An exact copy of all the data is required, with pictures left out.

··········

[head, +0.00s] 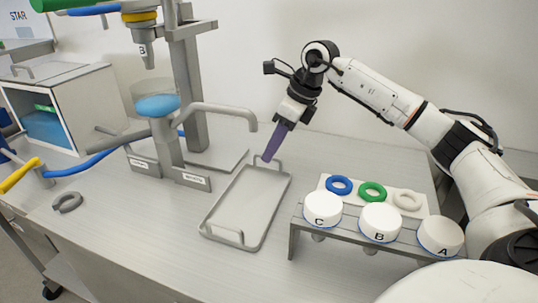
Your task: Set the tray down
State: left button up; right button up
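The grey metal tray (245,200) lies flat on the table, or very close above it, left of the white cups. It is empty and has a thin handle at each short end. My right gripper (268,157) reaches down from above with its purple fingers at the tray's far handle. The fingers are seen edge-on and overlap, so whether they grip the handle is hard to tell. My left gripper is not in view.
A rack (349,228) with white cups C, B and A stands right of the tray. Behind it, a white plate (326,180) holds blue, green and white rings.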

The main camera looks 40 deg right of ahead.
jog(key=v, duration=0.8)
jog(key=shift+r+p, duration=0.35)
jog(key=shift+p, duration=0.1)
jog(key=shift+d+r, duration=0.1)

··········

◆ SOLUTION FOR THIS TASK ◆
[head, +0.00s] 
Your task: Set the tray down
State: left button up; right button up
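The grey metal tray (245,200) lies flat on the table, or very close above it, left of the white cups. It is empty and has a thin handle at each short end. My right gripper (268,157) reaches down from above with its purple fingers at the tray's far handle. The fingers are seen edge-on and overlap, so whether they grip the handle is hard to tell. My left gripper is not in view.
A rack (349,228) with white cups C, B and A stands right of the tray. Behind it, a white plate (326,180) holds blue, green and white rings.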

The main camera looks 40 deg right of ahead.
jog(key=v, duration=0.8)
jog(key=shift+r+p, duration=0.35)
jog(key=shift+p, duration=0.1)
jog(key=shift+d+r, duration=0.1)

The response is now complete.